[Entries from a robot dataset]
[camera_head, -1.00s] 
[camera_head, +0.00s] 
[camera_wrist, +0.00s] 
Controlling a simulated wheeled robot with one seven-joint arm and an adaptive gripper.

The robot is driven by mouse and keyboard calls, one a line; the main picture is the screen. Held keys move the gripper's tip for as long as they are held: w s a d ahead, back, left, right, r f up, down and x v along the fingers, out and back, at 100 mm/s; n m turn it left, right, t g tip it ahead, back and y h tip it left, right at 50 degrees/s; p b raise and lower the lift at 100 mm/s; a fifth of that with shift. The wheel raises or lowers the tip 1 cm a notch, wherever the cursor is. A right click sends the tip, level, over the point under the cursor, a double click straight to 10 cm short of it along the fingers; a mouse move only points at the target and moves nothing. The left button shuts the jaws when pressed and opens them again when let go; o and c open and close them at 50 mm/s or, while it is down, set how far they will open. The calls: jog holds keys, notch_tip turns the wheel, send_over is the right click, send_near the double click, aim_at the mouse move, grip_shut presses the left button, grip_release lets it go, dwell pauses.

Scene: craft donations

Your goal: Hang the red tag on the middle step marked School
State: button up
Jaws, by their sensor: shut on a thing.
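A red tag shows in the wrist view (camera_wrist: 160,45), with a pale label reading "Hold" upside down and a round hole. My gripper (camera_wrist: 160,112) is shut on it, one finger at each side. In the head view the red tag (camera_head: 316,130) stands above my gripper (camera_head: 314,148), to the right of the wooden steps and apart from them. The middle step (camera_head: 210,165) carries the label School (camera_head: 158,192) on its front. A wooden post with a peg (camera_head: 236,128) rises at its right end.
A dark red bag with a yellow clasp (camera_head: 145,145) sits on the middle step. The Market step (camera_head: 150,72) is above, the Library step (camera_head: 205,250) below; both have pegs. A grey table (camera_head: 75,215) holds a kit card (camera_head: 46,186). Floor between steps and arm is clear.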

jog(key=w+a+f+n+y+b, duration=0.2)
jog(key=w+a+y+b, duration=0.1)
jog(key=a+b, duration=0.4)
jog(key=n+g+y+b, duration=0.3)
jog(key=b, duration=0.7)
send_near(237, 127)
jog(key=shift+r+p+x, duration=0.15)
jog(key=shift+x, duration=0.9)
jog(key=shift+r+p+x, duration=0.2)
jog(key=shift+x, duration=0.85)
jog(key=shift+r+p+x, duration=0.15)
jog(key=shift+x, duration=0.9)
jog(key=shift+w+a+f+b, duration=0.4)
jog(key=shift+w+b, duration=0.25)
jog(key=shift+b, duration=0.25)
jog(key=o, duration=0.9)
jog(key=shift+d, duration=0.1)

==

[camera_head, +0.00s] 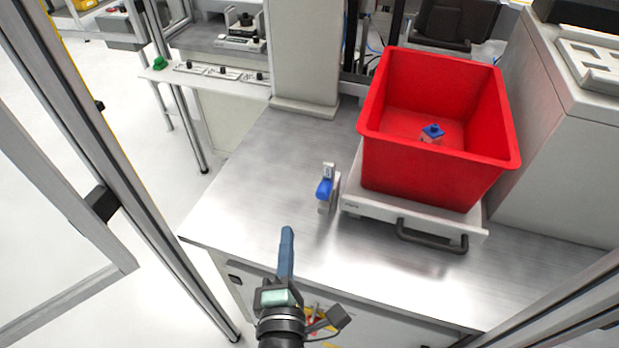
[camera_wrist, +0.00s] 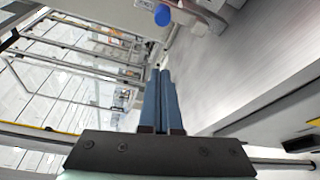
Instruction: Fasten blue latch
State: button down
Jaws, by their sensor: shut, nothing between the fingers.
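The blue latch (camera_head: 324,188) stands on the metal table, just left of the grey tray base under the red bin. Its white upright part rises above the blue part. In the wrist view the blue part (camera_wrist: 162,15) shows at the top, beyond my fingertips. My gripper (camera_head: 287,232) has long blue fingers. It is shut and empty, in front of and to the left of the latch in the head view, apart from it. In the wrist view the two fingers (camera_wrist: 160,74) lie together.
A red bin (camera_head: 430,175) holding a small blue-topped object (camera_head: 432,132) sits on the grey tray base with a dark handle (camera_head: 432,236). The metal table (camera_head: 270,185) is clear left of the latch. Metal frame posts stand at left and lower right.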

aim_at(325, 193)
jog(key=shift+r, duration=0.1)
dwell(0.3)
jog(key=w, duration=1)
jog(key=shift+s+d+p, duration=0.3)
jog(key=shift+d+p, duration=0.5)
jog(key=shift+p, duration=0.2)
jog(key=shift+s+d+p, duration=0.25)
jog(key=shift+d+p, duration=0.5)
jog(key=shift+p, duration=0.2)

**Directive:**
Your task is to quote exactly the lines beginning with the one that contains "Controlling a simulated" and ending with the one that contains "The robot is", with nothing left out or added.

**Final result:**
Controlling a simulated wheeled robot with one seven-joint arm and an adaptive gripper.

The robot is driven by mouse and keyboard calls, one a line; the main picture is the screen. Held keys move the gripper's tip for as long as they are held: w s a d ahead, back, left, right, r f up, down and x v along the fingers, out and back, at 100 mm/s; n m turn it left, right, t g tip it ahead, back and y h tip it left, right at 50 degrees/s; p b raise and lower the lift at 100 mm/s; a fifth of that with shift. The wheel raises or lowers the tip 1 cm a notch, wherever the cursor is. A right click sends the tip, level, over the point under the cursor, a double click straight to 10 cm short of it along the fingers; a mouse move only points at the target and moves nothing. The left button shuts the jaws when pressed and opens them again when let go; o and c open and close them at 50 mm/s or, while it is down, set how far they will open. The calls: jog holds keys, notch_tip turns the wheel, send_over is the right click, send_near the double click, aim_at the mouse move, grip_shut presses the left button, grip_release lets it go, dwell pauses.

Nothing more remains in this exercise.